By Leman Mammadova
The project of Greece-Bulgaria interconnector, which envisages the transportation of natural gas from Greece to Bulgaria, is close to the construction stage.
The development of this interconnector will allow the delivery of Azerbaijani gas to Bulgaria, which will contribute to 40 percent of Bulgaria's gas demand.
European Commission’s latest decision on the Interconnector Greece-Bulgaria (IGB) to approve the support measures by Greek and Bulgarian governments for the project opens the way for starting the construction of IGB, Greek Minister of Environment and Energy Giorgos Stathakis said.
The minister noted that the IGB will help diversify energy sources and enable natural gas to be delivered via Trans Adriatic Pipeline (TAP).

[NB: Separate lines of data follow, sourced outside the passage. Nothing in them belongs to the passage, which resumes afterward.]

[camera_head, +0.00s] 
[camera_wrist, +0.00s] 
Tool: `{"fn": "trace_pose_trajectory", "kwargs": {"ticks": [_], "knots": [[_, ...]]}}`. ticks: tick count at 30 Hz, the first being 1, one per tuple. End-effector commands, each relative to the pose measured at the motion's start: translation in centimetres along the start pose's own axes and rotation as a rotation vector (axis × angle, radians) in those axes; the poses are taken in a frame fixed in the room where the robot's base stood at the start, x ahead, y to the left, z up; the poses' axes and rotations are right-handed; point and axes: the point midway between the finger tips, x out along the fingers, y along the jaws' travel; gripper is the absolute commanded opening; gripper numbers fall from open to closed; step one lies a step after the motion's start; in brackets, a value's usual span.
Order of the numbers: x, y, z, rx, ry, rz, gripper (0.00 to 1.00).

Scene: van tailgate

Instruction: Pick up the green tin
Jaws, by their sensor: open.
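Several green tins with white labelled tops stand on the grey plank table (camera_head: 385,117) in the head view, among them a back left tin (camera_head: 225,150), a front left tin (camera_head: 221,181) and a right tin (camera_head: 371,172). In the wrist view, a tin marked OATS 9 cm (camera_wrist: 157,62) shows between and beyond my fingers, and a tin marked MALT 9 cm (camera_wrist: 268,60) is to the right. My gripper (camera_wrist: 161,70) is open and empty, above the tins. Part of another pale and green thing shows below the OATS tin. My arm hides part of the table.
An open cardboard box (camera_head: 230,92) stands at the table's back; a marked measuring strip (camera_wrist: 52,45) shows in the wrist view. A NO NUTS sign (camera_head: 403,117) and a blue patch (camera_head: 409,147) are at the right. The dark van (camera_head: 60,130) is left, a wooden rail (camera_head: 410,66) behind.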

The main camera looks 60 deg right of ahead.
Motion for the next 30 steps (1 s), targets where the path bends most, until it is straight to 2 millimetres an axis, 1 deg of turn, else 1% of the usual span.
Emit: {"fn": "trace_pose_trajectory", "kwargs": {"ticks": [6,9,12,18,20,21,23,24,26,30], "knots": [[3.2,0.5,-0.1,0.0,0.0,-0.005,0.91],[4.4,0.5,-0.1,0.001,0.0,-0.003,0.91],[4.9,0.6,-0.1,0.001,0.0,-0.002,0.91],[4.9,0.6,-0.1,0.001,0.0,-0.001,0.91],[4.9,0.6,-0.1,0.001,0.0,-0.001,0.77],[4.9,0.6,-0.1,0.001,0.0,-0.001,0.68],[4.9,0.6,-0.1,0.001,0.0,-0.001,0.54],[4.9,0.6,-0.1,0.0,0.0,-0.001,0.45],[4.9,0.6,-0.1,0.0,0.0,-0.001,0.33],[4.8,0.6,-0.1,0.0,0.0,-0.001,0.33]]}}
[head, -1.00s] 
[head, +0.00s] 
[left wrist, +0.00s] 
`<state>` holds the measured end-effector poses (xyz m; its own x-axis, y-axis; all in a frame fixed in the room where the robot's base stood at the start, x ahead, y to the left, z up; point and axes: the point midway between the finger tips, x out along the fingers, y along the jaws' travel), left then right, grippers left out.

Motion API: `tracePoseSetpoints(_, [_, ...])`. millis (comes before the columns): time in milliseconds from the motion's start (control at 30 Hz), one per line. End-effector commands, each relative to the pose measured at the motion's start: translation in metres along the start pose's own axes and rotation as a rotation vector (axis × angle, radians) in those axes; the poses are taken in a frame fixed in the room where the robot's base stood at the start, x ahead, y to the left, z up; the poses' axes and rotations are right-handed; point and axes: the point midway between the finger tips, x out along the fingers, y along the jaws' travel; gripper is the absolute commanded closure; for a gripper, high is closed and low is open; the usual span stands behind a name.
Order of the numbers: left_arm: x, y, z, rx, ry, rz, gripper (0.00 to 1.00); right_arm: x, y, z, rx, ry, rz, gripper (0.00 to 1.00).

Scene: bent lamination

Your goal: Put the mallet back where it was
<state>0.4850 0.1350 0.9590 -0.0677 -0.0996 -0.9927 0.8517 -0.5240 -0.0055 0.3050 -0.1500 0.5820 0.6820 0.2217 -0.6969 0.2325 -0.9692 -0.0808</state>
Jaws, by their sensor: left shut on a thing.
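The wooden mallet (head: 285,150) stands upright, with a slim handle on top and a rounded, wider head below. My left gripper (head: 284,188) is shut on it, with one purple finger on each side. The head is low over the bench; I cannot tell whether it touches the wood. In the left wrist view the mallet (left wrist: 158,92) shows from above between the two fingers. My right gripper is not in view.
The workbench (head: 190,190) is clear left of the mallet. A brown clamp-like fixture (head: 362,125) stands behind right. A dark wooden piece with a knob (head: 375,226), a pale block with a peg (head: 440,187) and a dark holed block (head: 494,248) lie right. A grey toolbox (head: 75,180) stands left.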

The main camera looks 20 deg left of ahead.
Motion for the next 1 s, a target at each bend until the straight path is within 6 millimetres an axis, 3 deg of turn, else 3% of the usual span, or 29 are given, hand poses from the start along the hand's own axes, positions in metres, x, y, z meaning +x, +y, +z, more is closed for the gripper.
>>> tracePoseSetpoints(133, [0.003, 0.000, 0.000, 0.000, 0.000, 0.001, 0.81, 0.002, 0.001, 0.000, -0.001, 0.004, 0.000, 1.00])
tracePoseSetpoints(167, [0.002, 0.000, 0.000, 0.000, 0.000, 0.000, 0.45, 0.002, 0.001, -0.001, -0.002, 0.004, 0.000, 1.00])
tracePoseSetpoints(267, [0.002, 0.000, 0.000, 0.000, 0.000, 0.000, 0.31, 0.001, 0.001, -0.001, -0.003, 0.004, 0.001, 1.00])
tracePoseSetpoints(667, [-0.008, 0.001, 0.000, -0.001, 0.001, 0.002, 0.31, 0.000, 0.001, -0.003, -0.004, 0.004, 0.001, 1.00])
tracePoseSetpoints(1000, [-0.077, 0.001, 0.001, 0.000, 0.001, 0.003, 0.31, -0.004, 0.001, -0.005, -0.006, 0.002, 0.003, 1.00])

“It is a strategic project that highlights Greece as an energy hub of the wider region of Southeastern Europe and a key energy gate for the Old Continent, contributing to the prospect of unifying the European energy market,” Stathakis added.
The European Commission has found Bulgarian and Greek plans to support the construction and operation of a natural gas interconnector to be in line with EU state aid rules.
“The new gas interconnector between Greece and Bulgaria will increase the security of energy supply and enhance competition, to the benefit of citizens in the region. We have approved the support measures to be granted by Bulgaria and Greece because they are limited to what is necessary to make the project happen and therefore are in line with our state aid rules,” Commissioner Margrethe Vestager, in charge of competition policy, said.
The measures approved by the Commission will support the construction and operation of a cross-border gas interconnector (called IGB) between Greece (Komotini) and Bulgaria (Stara Zagora). The gas interconnector is designed to transport 3 billion bcm per year of natural gas from Greece to Bulgaria by 2021. Later, the capacity may reach 5 bcm per year.
IGB will be owned by ICGB AD, a 50-50 joint venture between the IGI Poseidon consortium (which includes Edison of Italy and Greek gas incumbent DEPA) and BEH, the Bulgarian gas incumbent.
The total investment cost for the realization of the IGB interconnector amounts to 240 million euros.
The European Union attaches great importance to this project and has allocated 46 million euros for its funding. The project will be financed through the European Energy Programme for Recovery (EEPR), which is centrally managed by the European Commission, in the amount of 45 million euros.
The European Investment Bank (EIB) will also provide a loan of 110 million euros to BEH (and subsequently passed-on to ICGB AD).
As many as 39 million euros will come as a direct financial contribution from the Bulgarian State budget via the Bulgarian Operational Programme "Innovation and Competitiveness" 2014-2020 (OPIC).
The IGB project was supported by Greece and Bulgaria governments within Memorandum of Understanding signed in 2009. Bulgaria through Bulgargaz EAD company has already concluded a contract with the Azerbaijani state-owned company SOCAR for the delivery of 1 billion cubic meters per year from the second phase of Shah Deniz gas field. These volumes represent about 25-30 percent of the consumption of natural gas that Bulgaria expects by 2020 in our country.
IGB is a gas pipeline which will allow Bulgaria to receive Azerbaijani gas, in particular, the gas produced from Azerbaijan's Shah Deniz 2 gas and condensate field. IGB is expected to be connected to TAP, to create an alternative source to Russian gas flowing to Bulgaria.
TAP in turn is a part of the Southern Gas Corridor which provides for the transportation of 10 billion cubic meters of Azerbaijani gas from the Caspian region through Georgia and Turkey to Europe.
The project is also supported by the U.S., which views the IGB as an important alternative for eastern European countries, because the U.S. is interested in reducing EU’s gas dependence on Russia.